稲山:まあ、狙いと言うか、長く変わってなかったんで、心機一転で、新しくしてみようと(笑)。
工藤:以前のサイトと大きく変わったところは?
稲山:今までの、映画館の番組の告知だけではなく、動画の配信、グッズのショップが加わりました。
工藤:特に動画配信を始めたのは大きな変化ですね。
稲山:これは、国内というより、海外のお客さんにピンク映画を見てもらいたいという思いがあるんですよ。
工藤:国内の劇場が減って行く現状もありますものね。その中で、広く一般の人に見てもらうには、ピンク映画には色々ハードルも多い。確かに海外への展開は可能性としてアリですね。
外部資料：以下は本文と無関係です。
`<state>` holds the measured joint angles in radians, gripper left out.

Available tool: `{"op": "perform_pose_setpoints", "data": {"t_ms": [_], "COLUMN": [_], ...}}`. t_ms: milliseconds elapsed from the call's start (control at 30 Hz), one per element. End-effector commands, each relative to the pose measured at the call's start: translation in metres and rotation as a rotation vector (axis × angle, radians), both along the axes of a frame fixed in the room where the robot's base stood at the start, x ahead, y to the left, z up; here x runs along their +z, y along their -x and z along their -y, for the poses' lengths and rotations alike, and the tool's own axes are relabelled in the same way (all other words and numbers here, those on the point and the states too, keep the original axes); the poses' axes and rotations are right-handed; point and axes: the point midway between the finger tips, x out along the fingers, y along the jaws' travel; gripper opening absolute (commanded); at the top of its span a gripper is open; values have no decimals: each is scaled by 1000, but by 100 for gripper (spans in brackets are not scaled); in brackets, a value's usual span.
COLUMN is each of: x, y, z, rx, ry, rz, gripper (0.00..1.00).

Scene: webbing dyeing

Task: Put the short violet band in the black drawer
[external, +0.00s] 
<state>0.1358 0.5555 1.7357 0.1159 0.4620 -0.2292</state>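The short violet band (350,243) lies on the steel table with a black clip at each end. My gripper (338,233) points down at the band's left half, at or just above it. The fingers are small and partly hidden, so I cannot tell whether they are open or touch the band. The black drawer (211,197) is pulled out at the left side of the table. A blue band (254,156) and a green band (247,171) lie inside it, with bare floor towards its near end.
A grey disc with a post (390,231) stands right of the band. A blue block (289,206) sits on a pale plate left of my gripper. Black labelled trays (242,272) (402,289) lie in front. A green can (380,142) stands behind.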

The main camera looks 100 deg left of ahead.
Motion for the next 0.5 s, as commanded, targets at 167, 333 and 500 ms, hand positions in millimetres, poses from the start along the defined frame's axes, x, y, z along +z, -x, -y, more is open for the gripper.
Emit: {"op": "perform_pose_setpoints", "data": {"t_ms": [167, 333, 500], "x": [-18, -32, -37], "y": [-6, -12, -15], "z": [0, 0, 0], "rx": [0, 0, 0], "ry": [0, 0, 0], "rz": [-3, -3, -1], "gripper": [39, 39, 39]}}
稲山:まあ、出来る事からやっていくしかないと思っています。
工藤:国内に向けてのネットの活用は?
稲山:これからは、新作はまずネットで公開して、それから劇場へという流れもあるかもしれません。ネットなら全世界公開ですからね(笑)。
工藤:海外で人気になり、逆輸入とか。
稲山:ウチは、金をかけて大作映画を作る会社じゃないんで、アイディアで勝負ですよ(笑)。
奥:新日本映像・稲山悌二社長 手前:工藤雅典監督
工藤:「エクセス動画」という事でまず1回目の配信は何本ですか?
稲山:10本です。
工藤:その中で、どれか、お薦めは?
稲山:全部可愛い作品なんで、私の口からどれか1本と言うのは言い難いですね(笑)。
工藤:そうですか(笑)。じゃあ、まず私から。私の作品「夏の愛人 美味しい男の作り方」が入ってますね。これは、2011年の東日本大震災の直後に撮ったんですよね。稲山さんからの企画の注文で「アパートの鍵貸します」みたいなのどう?という話していて、確かその中にニューヨークの停電のシーンがあって。結局、全然違う話しになったんだけど、そのイメージで、震災後の停電の続く東京が舞台になってます。ピンク映画は企画から劇場公開までのスパンが短いので、商業映画では震災後1番早く復興のメッセージを出したと言う人もいたんですが(笑)。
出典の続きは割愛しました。